My one-sentence bio appears every time I publish an article, but it doesn't do me justice. Here's the not-so-short version of who I am and how I got here.
As an infant, my parents called me the cross-eyed wonder. I’ve known this since childhood and it made me believe they loved even my imperfections. Of course, crossed eyes don’t last forever. When I didn’t cut a single tooth by my first birthday, they renamed me the toothless wonder.
My first word was cookie. I was (and am) a lover baked goods, and I’m an award-winning baker. In 4th grade, I won a school cake-decorating contest. A few years back, my 6-layer chocolate hazelnut cake brought $110 in the Little League dessert auction. In my Leading opinion, any occasion is a reason for baking.
Here's Little Man's 3-year-old birthday cake:
I hope I can live up to his expectations THIS year. He wants a plane-crash cake with tanks, Japanese zeros, and people shooting. Guess I should cut off his access to the movie Pearl Harbor until he can correctly articulate Pearl Harbor. Right now he calls it Plural Harbor.

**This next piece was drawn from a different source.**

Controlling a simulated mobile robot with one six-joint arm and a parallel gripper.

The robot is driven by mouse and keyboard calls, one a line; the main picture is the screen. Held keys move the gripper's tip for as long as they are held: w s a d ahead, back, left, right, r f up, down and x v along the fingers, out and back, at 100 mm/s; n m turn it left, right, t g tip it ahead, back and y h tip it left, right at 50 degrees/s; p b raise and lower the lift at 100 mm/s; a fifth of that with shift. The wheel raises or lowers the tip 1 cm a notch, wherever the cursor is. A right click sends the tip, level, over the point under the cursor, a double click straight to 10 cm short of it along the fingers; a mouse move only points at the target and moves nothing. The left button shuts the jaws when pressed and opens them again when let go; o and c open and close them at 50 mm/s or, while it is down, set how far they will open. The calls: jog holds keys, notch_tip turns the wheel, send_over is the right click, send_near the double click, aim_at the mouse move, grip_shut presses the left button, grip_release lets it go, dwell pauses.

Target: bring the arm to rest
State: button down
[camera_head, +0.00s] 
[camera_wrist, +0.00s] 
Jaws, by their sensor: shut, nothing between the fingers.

I earned my B.A. and M.A. in Psychology at Fresno State where I was an undergraduate workaholic, completing my B.A. in only 3 years. The only “B” I earned was in Women’s Studies, and I slept through a lot of it. When I went to the University of Illinois to get my doctorate in 1992, I became the deserter.
My family (well, my mother at least) thought I’d earn my degree and come home. What they (and I) hadn’t realized is advanced education makes you a specialist in a niche so tiny only a handful of people understand your work and want to hire you. I’m a personality psychologist. That means I study traits and beliefs that make each person unique (and interesting).
Dr. Smith – yep, that’s me – taught college from 1997 to 2007 at several schools from Hobart and William Smith Colleges in Geneva, NY to Weber State University in Ogden, Utah. I met my husband in the midst of the US Air Force Academy’s sexual assault scandal. At the time, I was the Deputy Department Head in the Department of Behavioral Sciences and Leadership.
I became Dr. Mrs. Luedtke when we married. Actually, mostly people forget I am Dr. Luedtke and I am just Mrs. Luedtke, now. Military life has a way of stripping spouses of their identities and reassigning them to the rank of "wife." It's kind of surreal.
Leading Man has deployed four times in six years. While he was busy in the war zone, I had two kids. My son was born in March, 2007 and so was I.
Becoming a mom is intense, sweet and exhausting. Each time I think I have mothering figured out, a new challenge rises up to meet me. I know you know what I mean. My daughter was born in April 2010. She is the sweetest little peanut. Right now her hair sticks straight up.
These days, I work mostly as a mom. I'm also a freelance writer. I write about personality, well-being, and people skills topics. My work has been published in more than 50 regional and national magazines and online. I write regularly for Military Spouse Magazine and several regional parenting publications.
I blog about parenting and leadership. I look for opportunities to learn new things and share them with others. I am, and always will be, a teacher at heart.
Somehow these things never make it into my one-sentence bio.